- **Problem to work on**: Starting at the line with "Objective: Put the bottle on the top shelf", transcribe each line through the final one, both included, and add nothing.

- **Task input**:
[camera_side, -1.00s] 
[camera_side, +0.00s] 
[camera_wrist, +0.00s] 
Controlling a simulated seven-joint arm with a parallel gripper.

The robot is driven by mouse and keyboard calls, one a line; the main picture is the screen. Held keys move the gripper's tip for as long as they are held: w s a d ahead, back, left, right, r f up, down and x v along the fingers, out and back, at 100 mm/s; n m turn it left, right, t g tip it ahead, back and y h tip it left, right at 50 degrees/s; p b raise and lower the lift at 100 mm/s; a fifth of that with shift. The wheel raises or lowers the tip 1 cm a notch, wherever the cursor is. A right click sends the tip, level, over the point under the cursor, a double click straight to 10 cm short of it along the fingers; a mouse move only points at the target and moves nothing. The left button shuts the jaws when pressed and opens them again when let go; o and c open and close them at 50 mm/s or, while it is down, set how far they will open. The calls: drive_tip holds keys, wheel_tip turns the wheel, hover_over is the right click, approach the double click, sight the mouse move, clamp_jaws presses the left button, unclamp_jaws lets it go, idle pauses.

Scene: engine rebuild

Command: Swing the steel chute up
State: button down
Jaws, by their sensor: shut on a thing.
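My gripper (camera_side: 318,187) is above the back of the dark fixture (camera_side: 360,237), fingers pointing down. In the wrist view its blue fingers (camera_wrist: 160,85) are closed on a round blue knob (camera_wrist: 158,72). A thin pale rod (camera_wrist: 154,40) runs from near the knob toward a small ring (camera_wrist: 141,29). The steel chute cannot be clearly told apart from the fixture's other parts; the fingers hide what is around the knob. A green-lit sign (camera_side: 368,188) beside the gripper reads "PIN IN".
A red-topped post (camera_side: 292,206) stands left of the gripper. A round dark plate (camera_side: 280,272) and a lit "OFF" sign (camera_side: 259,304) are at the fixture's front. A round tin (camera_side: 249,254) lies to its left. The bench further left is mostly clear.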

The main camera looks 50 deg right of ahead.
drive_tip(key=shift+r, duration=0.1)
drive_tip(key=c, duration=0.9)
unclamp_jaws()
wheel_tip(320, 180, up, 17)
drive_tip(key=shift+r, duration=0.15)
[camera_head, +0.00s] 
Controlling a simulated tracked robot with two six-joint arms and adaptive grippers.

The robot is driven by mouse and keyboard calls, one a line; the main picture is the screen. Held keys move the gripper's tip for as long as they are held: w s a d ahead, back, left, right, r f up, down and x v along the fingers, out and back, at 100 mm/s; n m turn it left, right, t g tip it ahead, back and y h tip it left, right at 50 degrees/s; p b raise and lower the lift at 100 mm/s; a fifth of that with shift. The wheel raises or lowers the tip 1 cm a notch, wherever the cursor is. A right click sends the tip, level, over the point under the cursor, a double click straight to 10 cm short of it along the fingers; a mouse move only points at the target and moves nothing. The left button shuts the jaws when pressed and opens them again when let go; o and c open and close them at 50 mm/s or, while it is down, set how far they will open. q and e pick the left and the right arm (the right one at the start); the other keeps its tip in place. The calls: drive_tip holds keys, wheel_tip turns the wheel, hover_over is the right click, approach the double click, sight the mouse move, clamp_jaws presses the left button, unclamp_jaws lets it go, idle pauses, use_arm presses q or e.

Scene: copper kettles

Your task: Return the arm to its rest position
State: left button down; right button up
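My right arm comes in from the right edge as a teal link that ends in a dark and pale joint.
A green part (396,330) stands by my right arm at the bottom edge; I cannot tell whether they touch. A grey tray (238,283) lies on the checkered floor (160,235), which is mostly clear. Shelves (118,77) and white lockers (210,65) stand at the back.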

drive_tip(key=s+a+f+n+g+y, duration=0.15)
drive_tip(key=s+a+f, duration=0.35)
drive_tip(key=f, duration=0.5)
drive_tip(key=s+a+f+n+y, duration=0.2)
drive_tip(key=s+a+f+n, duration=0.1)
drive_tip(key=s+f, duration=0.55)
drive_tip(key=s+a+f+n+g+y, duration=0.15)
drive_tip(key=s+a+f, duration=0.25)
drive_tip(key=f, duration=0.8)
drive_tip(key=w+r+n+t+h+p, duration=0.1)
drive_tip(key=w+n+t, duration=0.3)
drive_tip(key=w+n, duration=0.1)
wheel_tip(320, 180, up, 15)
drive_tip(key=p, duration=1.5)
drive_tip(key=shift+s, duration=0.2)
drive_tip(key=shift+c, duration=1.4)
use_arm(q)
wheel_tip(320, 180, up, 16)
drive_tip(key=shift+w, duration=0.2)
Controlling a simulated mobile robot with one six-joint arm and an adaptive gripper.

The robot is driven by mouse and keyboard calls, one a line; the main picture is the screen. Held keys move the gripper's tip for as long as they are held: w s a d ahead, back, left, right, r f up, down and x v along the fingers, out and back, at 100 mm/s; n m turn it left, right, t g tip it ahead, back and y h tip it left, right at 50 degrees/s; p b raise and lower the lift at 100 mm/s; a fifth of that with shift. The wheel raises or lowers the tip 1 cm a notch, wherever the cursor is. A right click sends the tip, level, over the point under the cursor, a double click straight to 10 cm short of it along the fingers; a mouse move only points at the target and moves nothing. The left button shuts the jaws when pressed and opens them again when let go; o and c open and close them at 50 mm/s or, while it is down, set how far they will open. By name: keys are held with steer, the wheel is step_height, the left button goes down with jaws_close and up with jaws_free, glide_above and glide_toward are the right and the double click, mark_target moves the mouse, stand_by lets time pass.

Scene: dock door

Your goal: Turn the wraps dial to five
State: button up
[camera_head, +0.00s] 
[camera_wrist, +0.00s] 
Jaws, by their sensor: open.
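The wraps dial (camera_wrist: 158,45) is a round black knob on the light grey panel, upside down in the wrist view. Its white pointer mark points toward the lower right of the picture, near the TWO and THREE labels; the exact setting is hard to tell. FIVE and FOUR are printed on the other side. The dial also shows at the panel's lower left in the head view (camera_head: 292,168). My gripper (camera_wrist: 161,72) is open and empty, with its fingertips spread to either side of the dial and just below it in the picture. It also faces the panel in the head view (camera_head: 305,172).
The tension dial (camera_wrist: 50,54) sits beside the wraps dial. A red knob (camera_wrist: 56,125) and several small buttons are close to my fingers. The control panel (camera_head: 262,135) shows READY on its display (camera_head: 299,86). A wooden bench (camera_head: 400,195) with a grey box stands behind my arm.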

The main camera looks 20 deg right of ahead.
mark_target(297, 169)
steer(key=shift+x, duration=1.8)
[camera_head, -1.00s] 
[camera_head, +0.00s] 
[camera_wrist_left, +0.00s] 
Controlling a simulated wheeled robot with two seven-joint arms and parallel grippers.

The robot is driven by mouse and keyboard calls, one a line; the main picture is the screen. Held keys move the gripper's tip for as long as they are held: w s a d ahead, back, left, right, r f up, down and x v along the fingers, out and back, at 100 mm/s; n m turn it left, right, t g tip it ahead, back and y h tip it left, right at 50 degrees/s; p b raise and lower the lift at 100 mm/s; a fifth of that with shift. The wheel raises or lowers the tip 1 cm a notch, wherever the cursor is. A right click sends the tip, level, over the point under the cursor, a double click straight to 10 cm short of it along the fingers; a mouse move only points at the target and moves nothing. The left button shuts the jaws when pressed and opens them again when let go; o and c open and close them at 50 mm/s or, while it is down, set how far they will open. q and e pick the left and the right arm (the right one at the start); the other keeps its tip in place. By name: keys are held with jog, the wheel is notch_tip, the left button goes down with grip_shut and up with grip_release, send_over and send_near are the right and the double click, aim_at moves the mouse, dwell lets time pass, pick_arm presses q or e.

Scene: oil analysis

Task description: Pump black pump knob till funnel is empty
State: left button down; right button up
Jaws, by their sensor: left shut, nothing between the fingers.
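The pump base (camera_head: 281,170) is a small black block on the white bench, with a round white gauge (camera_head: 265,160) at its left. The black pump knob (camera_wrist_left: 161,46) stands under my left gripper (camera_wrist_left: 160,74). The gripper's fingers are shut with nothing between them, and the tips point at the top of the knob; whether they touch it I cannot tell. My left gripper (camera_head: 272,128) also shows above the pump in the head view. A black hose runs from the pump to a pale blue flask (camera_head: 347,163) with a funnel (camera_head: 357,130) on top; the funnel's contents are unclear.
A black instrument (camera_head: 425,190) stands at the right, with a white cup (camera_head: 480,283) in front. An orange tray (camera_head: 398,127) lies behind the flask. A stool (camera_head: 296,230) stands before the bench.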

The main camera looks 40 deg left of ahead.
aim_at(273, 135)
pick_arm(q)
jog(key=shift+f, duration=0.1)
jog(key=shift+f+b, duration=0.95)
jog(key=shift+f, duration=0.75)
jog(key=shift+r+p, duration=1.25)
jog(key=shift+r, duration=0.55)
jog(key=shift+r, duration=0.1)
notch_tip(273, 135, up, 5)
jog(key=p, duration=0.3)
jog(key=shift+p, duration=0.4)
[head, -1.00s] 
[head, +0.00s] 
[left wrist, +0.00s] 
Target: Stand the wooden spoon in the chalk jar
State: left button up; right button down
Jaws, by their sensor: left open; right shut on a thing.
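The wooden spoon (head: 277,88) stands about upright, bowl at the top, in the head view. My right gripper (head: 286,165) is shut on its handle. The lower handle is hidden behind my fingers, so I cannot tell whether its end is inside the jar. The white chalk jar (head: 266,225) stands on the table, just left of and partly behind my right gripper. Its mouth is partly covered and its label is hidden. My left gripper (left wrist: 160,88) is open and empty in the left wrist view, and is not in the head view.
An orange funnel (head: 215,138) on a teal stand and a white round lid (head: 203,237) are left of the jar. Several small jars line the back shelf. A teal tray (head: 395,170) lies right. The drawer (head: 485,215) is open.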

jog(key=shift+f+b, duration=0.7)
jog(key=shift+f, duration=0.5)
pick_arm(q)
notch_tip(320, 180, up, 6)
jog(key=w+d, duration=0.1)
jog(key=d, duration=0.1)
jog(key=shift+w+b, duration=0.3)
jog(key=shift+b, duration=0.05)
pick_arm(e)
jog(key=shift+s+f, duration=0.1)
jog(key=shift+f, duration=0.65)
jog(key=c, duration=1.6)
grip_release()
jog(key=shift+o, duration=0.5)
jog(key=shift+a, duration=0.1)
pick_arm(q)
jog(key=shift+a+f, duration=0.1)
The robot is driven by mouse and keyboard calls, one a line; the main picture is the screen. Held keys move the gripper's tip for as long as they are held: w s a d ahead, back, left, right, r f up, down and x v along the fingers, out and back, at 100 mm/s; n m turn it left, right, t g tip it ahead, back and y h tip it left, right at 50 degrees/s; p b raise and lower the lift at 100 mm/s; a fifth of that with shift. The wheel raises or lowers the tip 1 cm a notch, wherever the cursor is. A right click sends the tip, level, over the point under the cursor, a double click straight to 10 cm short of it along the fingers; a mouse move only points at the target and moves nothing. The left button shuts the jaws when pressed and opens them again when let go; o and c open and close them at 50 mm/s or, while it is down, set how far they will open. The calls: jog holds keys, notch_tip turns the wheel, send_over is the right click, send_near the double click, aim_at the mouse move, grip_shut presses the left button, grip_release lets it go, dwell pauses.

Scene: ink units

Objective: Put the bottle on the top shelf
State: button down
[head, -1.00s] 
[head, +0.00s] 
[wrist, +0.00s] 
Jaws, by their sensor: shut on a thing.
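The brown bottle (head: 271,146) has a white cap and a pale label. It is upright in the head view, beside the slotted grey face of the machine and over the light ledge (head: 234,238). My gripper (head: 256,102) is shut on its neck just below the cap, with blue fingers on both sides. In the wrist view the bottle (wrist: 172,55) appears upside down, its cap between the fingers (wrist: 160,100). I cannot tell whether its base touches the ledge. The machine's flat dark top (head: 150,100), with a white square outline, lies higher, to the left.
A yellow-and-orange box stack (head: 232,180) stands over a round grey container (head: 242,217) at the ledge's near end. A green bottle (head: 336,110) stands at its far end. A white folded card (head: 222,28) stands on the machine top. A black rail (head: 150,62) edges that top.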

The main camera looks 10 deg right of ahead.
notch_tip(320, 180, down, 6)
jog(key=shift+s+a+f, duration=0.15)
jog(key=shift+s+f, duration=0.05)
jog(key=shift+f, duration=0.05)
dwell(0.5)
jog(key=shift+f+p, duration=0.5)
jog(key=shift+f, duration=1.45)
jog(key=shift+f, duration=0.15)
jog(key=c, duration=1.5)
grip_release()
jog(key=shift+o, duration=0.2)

- **Exercise solution**:
Objective: Put the bottle on the top shelf
State: button down
[head, -1.00s] 
[head, +0.00s] 
[wrist, +0.00s] 
Jaws, by their sensor: shut on a thing.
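The brown bottle (head: 271,146) has a white cap and a pale label. It is upright in the head view, beside the slotted grey face of the machine and over the light ledge (head: 234,238). My gripper (head: 256,102) is shut on its neck just below the cap, with blue fingers on both sides. In the wrist view the bottle (wrist: 172,55) appears upside down, its cap between the fingers (wrist: 160,100). I cannot tell whether its base touches the ledge. The machine's flat dark top (head: 150,100), with a white square outline, lies higher, to the left.
A yellow-and-orange box stack (head: 232,180) stands over a round grey container (head: 242,217) at the ledge's near end. A green bottle (head: 336,110) stands at its far end. A white folded card (head: 222,28) stands on the machine top. A black rail (head: 150,62) edges that top.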

The main camera looks 10 deg right of ahead.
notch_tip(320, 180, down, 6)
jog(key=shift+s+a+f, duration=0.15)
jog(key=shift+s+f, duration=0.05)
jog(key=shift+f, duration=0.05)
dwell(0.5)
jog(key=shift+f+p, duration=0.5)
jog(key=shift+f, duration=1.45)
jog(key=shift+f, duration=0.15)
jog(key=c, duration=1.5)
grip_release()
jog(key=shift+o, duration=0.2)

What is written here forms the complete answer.